### Aim
Return only the lines from the top of the data down to the one that holds "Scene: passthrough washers", both included, without any pictures.
=== Supplied data ===
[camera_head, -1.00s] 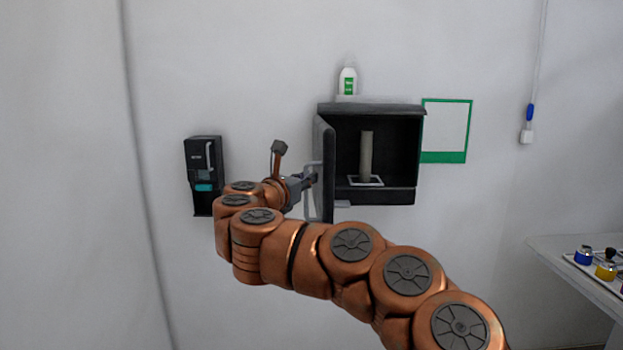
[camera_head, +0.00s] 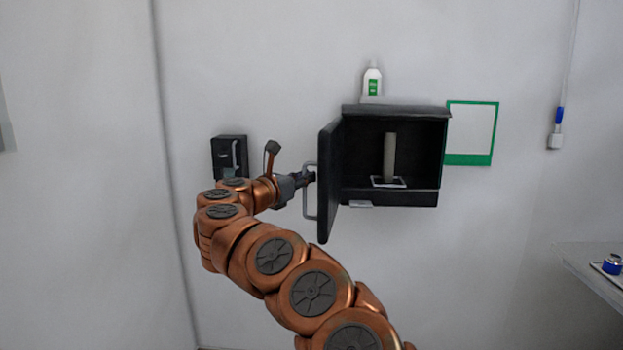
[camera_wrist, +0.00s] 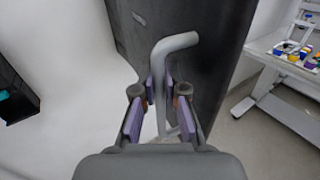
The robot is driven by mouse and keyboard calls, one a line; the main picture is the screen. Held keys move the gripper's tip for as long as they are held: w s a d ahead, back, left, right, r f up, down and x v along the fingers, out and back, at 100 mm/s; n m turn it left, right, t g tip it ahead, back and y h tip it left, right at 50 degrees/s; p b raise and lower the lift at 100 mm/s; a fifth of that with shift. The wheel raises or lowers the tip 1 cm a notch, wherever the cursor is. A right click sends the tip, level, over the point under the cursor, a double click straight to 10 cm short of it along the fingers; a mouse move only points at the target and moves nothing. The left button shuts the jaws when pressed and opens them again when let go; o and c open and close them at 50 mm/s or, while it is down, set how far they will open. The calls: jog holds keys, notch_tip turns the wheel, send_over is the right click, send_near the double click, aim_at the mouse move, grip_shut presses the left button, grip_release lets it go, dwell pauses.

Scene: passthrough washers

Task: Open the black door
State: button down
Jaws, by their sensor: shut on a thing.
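The black door (camera_head: 330,185) stands swung out from the left side of a black wall cabinet (camera_head: 415,198), whose inside is in plain view. A grey bar handle (camera_head: 308,212) is on the door's outer face. My gripper (camera_head: 308,178) is at this handle, left of the door. In the wrist view, the fingers of my gripper (camera_wrist: 160,98) are shut on the grey handle (camera_wrist: 176,43), with the dark door (camera_wrist: 190,20) just behind it. Part of the handle is hidden by the fingers.
Inside the cabinet, a pale cylinder (camera_head: 389,157) stands on a white-edged square (camera_head: 388,182). A white bottle (camera_head: 372,80) stands above the cabinet. A black wall box (camera_head: 229,153) is at left. A table (camera_head: 590,268) is at lower right.

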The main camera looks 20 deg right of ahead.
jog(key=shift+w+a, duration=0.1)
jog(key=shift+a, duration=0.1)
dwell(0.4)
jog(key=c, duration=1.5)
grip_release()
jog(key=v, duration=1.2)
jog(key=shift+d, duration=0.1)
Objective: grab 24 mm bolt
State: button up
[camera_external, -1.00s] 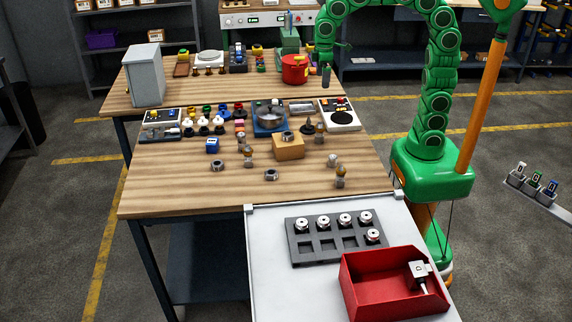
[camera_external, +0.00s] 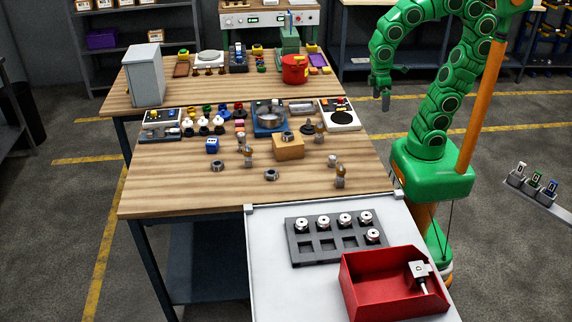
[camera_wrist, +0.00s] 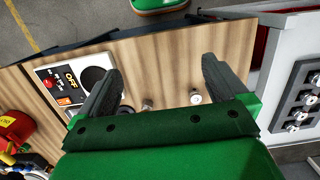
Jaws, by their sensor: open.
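Several small bolt-like pieces with brownish tops stand on the wooden bench: one near the middle (camera_external: 248,157), one near the front right edge (camera_external: 340,177), one farther back (camera_external: 320,132). I cannot tell which is the 24 mm bolt. My gripper (camera_external: 384,97) is open and empty, hanging right of the bench's right edge in the external view. In the wrist view its two dark fingers (camera_wrist: 160,66) are spread wide, with bench wood between them. Two small metal pieces, one left (camera_wrist: 147,104) and one right (camera_wrist: 195,98), show beyond the gripper's body, too small to identify.
Loose nuts (camera_external: 217,166) lie on the bench, and another sits on a wooden block (camera_external: 290,148). A black-and-white device (camera_external: 342,118) stands at the right edge. In front are a grey socket tray (camera_external: 300,252) and a red bin (camera_external: 375,300). The bench's front left is clear.

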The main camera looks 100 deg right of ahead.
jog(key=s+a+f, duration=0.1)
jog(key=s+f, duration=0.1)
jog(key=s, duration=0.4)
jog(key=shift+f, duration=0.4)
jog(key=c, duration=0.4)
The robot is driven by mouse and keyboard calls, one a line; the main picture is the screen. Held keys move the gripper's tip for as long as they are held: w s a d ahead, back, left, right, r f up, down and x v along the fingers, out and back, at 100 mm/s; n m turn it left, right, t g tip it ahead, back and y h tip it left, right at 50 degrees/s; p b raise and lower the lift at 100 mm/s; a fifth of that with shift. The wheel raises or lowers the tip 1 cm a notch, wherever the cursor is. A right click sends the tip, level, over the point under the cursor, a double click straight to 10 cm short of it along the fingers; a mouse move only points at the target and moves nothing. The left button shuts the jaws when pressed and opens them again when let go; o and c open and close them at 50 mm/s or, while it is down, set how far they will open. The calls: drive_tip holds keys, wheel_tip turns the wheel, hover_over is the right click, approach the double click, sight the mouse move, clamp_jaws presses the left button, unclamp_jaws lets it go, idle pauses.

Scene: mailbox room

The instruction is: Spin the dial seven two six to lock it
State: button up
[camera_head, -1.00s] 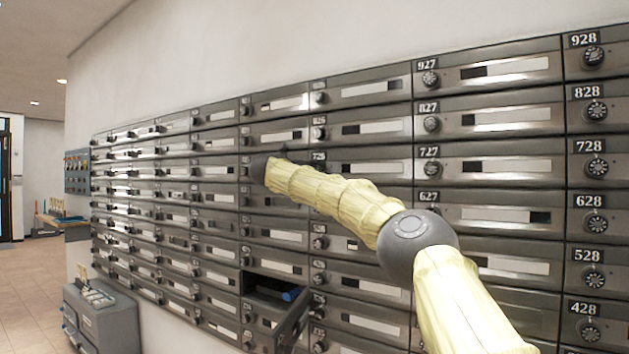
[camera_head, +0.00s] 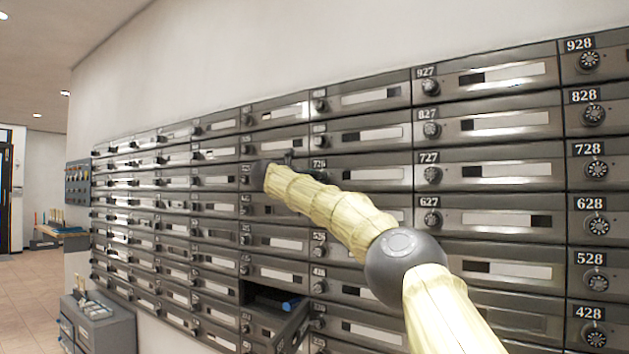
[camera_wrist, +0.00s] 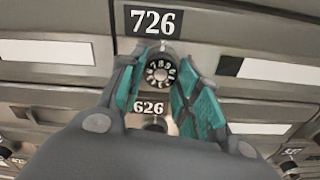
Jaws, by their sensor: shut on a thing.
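The dial (camera_wrist: 160,73) of mailbox 726 shows in the wrist view, dark with white numbers, just below the 726 label (camera_wrist: 154,22). My gripper (camera_wrist: 162,78) has its two teal-padded fingers on either side of this dial and is shut on it. In the head view my arm reaches to the wall of mailboxes, and my gripper (camera_head: 284,158) is mostly hidden behind the arm at the 726 box. Which number the dial points to is too small to tell.
Mailbox 626's label (camera_wrist: 148,107) is directly below, between my fingers. An open mailbox door (camera_head: 291,328) with a blue item (camera_head: 291,304) inside sticks out lower down. A grey cabinet (camera_head: 104,330) stands on the floor at left.

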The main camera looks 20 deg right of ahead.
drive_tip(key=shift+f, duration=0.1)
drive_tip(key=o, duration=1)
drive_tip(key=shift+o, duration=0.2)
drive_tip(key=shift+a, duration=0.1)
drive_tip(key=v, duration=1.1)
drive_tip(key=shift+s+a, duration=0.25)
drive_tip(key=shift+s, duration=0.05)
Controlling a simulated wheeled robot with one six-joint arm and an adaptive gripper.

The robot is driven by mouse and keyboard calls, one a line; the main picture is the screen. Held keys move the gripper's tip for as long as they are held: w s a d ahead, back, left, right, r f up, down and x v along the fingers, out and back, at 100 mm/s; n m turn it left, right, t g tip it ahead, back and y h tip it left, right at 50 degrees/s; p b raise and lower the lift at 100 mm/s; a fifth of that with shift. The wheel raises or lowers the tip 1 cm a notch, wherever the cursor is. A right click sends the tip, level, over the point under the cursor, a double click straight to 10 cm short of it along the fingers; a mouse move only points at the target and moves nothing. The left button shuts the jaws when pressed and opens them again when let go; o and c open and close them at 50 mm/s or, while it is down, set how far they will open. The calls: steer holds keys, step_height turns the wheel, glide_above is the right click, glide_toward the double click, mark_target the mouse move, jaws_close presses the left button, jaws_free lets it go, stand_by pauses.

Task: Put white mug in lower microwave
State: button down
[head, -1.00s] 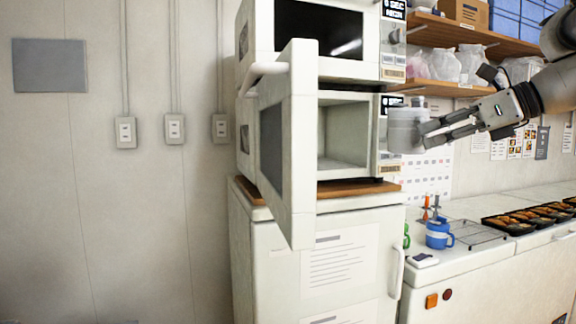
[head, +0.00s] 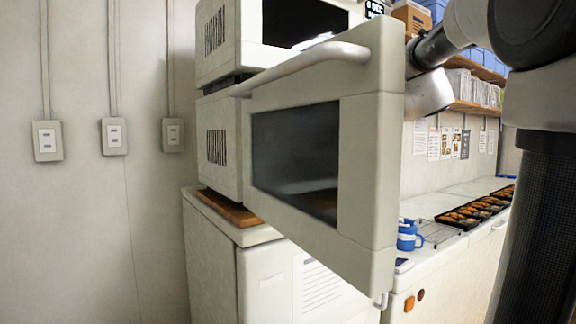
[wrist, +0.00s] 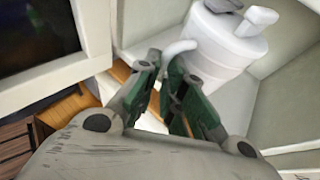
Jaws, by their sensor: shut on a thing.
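The white mug (wrist: 212,60) shows in the wrist view just beyond my fingertips, tilted in the picture, with its handle at the jaws. My gripper (wrist: 165,62) is shut on the mug, seemingly at the handle; the exact contact is partly hidden by the fingers. Pale walls of the lower microwave's cavity (wrist: 283,85) surround the mug. Whether the mug touches the cavity floor I cannot tell. In the head view the lower microwave (head: 222,120) has its door (head: 368,150) wide open towards me. The door hides the cavity, the mug and my gripper.
The upper microwave (head: 215,40) sits above, with a dark front. A wooden board (head: 228,208) lies under the lower one. A counter with blue mugs (head: 408,235) and food trays (head: 470,215) is at the right. A white shape (wrist: 255,20) beside the mug is unclear.

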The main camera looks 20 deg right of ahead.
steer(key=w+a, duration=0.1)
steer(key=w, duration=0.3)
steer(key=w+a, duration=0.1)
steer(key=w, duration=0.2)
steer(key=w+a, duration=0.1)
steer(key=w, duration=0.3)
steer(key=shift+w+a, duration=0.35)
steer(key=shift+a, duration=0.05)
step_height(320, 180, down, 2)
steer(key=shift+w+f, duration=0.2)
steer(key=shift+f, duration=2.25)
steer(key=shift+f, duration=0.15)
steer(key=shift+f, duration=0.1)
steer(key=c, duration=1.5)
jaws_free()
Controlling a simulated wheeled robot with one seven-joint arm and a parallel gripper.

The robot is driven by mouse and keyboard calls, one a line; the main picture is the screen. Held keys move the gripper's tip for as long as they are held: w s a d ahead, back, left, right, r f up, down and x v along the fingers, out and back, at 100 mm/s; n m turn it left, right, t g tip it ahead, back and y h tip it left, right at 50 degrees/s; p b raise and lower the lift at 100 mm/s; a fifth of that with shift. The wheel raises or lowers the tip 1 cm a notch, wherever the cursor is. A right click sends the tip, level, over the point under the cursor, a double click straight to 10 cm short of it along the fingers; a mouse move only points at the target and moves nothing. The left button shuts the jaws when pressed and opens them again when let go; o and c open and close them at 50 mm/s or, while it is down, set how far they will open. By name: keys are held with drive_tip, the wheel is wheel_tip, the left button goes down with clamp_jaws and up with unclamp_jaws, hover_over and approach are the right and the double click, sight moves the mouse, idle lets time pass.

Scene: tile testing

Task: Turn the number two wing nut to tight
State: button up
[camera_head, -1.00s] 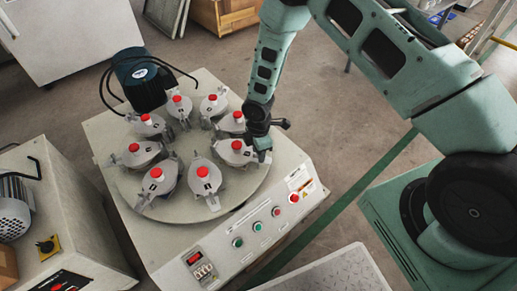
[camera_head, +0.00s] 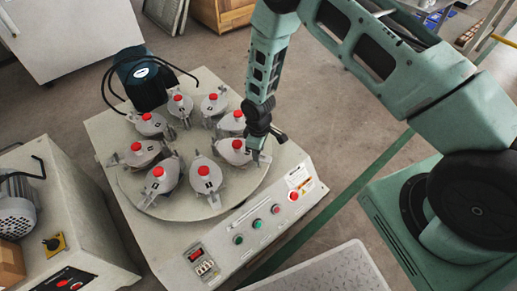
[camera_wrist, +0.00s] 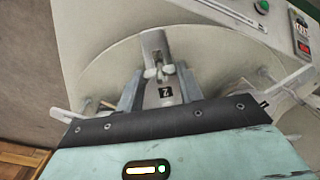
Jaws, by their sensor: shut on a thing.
===
### Response to this exercise
[camera_head, -1.00s] 
[camera_head, +0.00s] 
[camera_wrist, +0.00s] 
The robot is driven by mouse and keyboard calls, one a line; the main picture is the screen. Held keys move the gripper's tip for as long as they are held: w s a d ahead, back, left, right, r f up, down and x v along the fingers, out and back, at 100 mm/s; n m turn it left, right, t g tip it ahead, back and y h tip it left, right at 50 degrees/s; p b raise and lower the lift at 100 mm/s; a fifth of that with shift. The wheel raises or lowers the tip 1 cm a notch, wherever the cursor is. A right click sends the tip, level, over the point under the cursor, a double click straight to 10 cm short of it along the fingers; a mouse move only points at the target and moves nothing. The left button shuts the jaws when pressed and opens them again when let go; o and c open and close them at 50 mm/s or, while it is down, set how far they will open. The calls: jog holds keys, notch_tip turns the wheel, send_over is the right click, send_near the double click, aim_at the mouse move, grip_shut presses the left button, grip_release lets it go, dwell pauses.

Scene: passthrough washers

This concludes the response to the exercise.